What you need to do: Reproduce the material exactly, omitting nothing.

--- start Given material ---

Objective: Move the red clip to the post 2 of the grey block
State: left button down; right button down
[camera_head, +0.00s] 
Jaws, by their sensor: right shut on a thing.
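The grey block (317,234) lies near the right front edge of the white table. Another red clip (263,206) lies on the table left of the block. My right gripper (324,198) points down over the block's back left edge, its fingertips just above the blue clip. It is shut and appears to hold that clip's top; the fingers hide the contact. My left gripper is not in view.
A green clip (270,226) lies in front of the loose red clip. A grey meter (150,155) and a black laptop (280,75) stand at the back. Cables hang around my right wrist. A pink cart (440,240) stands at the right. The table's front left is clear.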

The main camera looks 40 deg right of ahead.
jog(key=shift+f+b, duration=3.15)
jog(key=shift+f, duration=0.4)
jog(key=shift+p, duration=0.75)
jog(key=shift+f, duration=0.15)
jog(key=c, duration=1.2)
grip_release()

--- end Given material ---

Output for this exercise:
Objective: Move the red clip to the post 2 of the grey block
State: left button down; right button down
[camera_head, +0.00s] 
Jaws, by their sensor: right shut on a thing.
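The grey block (317,234) lies near the right front edge of the white table. Another red clip (263,206) lies on the table left of the block. My right gripper (324,198) points down over the block's back left edge, its fingertips just above the blue clip. It is shut and appears to hold that clip's top; the fingers hide the contact. My left gripper is not in view.
A green clip (270,226) lies in front of the loose red clip. A grey meter (150,155) and a black laptop (280,75) stand at the back. Cables hang around my right wrist. A pink cart (440,240) stands at the right. The table's front left is clear.

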The main camera looks 40 deg right of ahead.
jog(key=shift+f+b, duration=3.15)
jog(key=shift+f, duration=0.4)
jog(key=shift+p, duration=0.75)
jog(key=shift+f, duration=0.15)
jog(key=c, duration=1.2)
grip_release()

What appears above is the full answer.